Question

The issue I am running into is part of using os.stat on a path (Take C:\myfile1.txt for example). When I run os.stat on this file and take the 9th element in the resulting list I get the modified time in the form of some numbers (ex. 1348167977).

NOTE: I'm not sure how these numbers are calculated.

When I create C:\myfile1.txt it has some number like the example above. If I create another file C:\myfile2.txt, it gets a new number representing the modified time which is higher than C:\myfile1.txt (this is like I would expect). I also have a third file C:\myfile3.txt which is created last.

The issue comes if I copy C:\myfile2.txt and overwrite C:\myfile3.txt with the resulting copy file, the modified time as shown by os.stat on the new C:\myfile3.txt is less than C:\myfile1.txt. Why does this happen? The modified time for C:\myfile3.txt should be the highest of all or at least equal to C:\myfile2.txt.

Thanks for you answers, I hope I explained this well enough.

EDIT:

Here's some sample code to test what I describe. Sometimes it works sometimes the numbers are all the same if you rerun it at a different time. I think I just don't fully understand the MTIME that I'm outputting.

import os
import shutil
import time

myfile1 = open("C:\\myfile1.txt", 'wt')
myfile1.close()
time.sleep(10)
myfile2 = open("C:\\myfile2.txt", 'wt')
myfile2.close()
time.sleep(10)
myfile2 = open("C:\\myfile3.txt", 'wt')
myfile2.close()

shutil.copyfile("C:\\myfile2.txt", "C:\\myfile3.txt")

modified_time_first = (os.stat("C:\\myfile1.txt")[9])
modified_time_second = (os.stat("C:\\myfile2.txt")[9])
modified_time_third = (os.stat("C:\\myfile3.txt")[9])

print "The first files modified time is: "
print modified_time_first
print ""

print "The second files modified time is: " 
print modified_time_second
print ""

print "The third files modified time is: " 
print modified_time_third
print ""
Was it helpful?

Solution

The number you see is a UNIX timestamp, and represents the number of seconds since the epoch, the 1st of January 1970. You could use datetime.datetime.fromtimestamp() to turn that into a python datetime object for example:

>>> import datetime
>>> datetime.datetime.fromtimestamp(1348167977)
datetime.datetime(2012, 9, 20, 21, 6, 17)

Note that os.stat() returns a named tuple; you can access the properties on that tuple by name too:

>>> import os
>>> os.stat('test.txt').st_mtime
1348169795.0

See the os.stat() documentation for all the attributes that are available.
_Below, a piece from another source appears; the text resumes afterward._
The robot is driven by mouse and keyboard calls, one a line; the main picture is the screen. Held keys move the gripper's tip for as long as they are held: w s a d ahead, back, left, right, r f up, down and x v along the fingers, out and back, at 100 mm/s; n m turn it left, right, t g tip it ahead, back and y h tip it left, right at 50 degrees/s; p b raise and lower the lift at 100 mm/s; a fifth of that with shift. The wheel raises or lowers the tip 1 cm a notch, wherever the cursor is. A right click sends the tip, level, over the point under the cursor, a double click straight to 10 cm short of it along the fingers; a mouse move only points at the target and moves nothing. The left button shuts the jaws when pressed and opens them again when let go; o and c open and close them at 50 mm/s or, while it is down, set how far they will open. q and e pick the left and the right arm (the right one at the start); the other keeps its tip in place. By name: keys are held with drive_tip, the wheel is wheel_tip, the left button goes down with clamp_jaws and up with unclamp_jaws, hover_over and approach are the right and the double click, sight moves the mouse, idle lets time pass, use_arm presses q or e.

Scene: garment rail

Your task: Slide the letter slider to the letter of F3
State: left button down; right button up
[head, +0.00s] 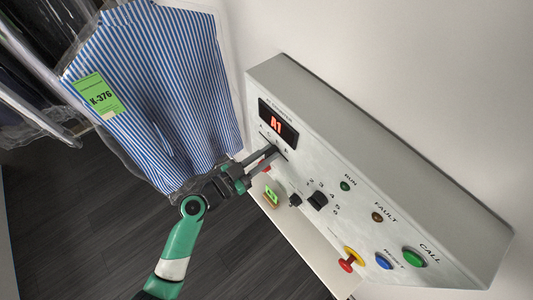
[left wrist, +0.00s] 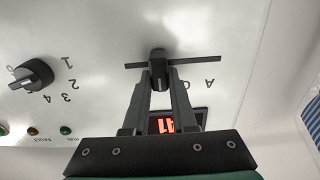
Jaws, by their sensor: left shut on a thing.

You, on the other hand, accessed the st_ctime value instead; python tuples and list indexes start at 0, so the 9th element is index 8. You accessed index 10, the creation time of the files.

If all you need is the modified time of a file, you can also use os.path.getmtime() as a convenient shortcut:

>>> os.path.getmtime('test.txt')
1348169795.0
>>> datetime.datetime.fromtimestamp(os.path.getmtime('test.txt'))
datetime.datetime(2012, 9, 20, 21, 36, 35)

When copying a file, it's properties such as last-modification timestamp are usually included, thus the modified time of the newly copied file could easily change, both backwards and forwards. The same applies to the creation time.

OTHER TIPS

Offhand, the string appears to be in "epoch time" format. I use ipython:

import os
import time
time.ctime(os.stat('index.php')[9])
==>'Fri Jun 15 23:05:07 2012'

I use Mac OS X, so I did a man stat. It appears that the 9th item returned by stat is the "ctime." "ctime", in the *nix world refers to the inode data modification information. You probably could test out whether or not this field should be modified performing the operation you are doing or not. You could likely do this by hand, and running stat on the files generated to confirm if this should change. You might be picking the wrong part of os.stat.